TO BE DONE
Copy, from the entries below, each line where the word "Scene" can be found.

RECORD SET
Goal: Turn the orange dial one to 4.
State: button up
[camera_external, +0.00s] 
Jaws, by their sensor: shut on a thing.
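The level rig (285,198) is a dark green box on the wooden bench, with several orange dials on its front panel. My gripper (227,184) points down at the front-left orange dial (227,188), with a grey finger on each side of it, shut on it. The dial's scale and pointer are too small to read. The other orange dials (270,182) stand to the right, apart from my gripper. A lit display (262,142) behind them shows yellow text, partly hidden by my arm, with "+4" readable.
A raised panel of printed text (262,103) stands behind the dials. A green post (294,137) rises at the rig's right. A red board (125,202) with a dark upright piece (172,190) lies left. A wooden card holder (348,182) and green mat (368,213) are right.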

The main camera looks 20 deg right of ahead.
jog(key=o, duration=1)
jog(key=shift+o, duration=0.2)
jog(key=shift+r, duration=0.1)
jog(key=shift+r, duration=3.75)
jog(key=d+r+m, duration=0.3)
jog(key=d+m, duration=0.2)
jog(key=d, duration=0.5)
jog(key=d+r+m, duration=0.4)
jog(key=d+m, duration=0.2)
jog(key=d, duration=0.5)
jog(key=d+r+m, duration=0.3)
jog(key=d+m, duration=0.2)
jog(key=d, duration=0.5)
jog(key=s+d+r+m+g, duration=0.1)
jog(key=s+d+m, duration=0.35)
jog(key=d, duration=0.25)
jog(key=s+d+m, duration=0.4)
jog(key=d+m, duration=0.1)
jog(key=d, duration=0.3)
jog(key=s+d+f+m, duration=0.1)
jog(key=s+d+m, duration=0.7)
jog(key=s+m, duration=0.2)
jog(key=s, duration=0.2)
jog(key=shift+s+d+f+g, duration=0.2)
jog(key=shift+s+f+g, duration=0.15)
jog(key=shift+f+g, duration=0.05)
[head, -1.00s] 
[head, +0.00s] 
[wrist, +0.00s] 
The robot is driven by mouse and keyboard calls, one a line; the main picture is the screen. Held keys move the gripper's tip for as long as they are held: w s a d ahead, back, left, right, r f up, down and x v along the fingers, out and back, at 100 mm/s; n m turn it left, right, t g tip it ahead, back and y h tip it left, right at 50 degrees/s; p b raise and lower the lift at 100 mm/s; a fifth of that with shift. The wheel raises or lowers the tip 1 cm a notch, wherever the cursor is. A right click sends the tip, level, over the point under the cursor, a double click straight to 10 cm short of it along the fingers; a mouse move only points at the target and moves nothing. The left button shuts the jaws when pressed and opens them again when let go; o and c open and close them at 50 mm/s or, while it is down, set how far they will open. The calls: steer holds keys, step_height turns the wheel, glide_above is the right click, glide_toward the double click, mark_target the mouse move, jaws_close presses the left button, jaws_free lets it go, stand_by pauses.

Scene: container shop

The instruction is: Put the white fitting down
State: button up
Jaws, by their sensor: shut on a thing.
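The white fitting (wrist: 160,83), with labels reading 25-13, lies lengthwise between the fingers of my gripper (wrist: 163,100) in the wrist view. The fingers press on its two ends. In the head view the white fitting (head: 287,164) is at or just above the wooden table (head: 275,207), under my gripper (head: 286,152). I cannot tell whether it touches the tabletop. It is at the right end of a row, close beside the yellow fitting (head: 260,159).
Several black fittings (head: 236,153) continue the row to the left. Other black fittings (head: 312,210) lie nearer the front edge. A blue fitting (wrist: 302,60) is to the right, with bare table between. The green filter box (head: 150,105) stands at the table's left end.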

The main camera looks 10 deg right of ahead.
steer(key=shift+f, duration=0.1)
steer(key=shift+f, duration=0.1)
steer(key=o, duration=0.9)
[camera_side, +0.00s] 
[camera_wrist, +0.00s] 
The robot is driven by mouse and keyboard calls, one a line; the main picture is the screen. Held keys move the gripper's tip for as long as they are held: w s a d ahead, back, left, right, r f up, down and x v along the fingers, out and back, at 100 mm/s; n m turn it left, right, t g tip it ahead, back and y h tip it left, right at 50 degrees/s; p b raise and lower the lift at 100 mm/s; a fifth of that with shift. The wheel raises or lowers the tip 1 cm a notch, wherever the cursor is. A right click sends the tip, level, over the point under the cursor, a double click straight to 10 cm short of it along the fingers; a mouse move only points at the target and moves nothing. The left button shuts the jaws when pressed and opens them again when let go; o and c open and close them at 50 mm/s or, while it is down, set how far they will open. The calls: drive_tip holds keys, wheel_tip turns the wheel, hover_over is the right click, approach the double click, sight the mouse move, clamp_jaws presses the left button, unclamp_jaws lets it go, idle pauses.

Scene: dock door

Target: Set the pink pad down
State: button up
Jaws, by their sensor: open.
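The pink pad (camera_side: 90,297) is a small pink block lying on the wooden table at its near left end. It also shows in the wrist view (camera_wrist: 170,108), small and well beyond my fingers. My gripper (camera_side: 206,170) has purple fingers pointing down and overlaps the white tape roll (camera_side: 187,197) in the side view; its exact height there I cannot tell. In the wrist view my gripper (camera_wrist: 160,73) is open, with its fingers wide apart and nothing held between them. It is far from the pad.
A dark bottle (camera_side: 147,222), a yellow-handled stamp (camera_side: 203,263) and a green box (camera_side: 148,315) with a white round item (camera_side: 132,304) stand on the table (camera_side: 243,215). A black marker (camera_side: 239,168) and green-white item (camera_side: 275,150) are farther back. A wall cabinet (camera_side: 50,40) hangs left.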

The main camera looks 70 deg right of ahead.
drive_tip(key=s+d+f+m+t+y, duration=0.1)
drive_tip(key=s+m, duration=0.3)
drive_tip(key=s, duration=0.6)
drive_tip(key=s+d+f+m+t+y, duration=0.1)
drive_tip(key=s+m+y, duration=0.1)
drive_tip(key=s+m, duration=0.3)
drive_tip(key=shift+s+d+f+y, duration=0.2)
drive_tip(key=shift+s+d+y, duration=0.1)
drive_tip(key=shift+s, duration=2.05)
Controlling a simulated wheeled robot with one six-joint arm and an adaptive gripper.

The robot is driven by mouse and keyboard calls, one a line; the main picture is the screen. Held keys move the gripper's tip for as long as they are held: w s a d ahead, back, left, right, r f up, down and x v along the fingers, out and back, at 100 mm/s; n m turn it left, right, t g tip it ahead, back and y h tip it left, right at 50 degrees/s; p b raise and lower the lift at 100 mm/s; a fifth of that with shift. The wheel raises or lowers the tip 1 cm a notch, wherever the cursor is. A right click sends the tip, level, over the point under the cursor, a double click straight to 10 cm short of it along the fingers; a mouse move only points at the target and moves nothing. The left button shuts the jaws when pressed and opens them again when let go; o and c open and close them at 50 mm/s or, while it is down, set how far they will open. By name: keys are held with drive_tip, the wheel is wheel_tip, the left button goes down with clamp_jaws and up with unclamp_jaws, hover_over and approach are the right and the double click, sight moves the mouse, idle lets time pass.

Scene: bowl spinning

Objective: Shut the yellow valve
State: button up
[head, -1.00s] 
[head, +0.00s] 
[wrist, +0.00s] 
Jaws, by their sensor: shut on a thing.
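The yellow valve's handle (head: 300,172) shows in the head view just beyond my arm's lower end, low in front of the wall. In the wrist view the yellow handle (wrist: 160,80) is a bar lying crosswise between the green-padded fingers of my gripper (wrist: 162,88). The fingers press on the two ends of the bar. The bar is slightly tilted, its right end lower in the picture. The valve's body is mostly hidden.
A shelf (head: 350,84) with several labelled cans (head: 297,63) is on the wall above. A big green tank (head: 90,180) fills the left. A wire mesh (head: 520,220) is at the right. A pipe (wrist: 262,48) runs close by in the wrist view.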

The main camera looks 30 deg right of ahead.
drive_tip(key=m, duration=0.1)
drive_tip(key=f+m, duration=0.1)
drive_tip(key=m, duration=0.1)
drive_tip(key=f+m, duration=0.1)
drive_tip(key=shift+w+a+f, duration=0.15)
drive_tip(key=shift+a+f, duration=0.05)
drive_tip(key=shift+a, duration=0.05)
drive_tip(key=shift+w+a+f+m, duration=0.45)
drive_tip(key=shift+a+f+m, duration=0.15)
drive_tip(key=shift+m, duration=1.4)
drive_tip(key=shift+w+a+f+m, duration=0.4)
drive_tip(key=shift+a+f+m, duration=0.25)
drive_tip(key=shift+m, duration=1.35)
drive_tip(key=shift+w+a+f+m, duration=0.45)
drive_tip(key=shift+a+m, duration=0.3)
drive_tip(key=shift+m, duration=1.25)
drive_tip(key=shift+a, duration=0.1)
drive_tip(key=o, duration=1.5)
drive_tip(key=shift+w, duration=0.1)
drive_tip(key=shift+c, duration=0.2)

SOLUTION
Scene: container shop
Scene: dock door
Scene: bowl spinning

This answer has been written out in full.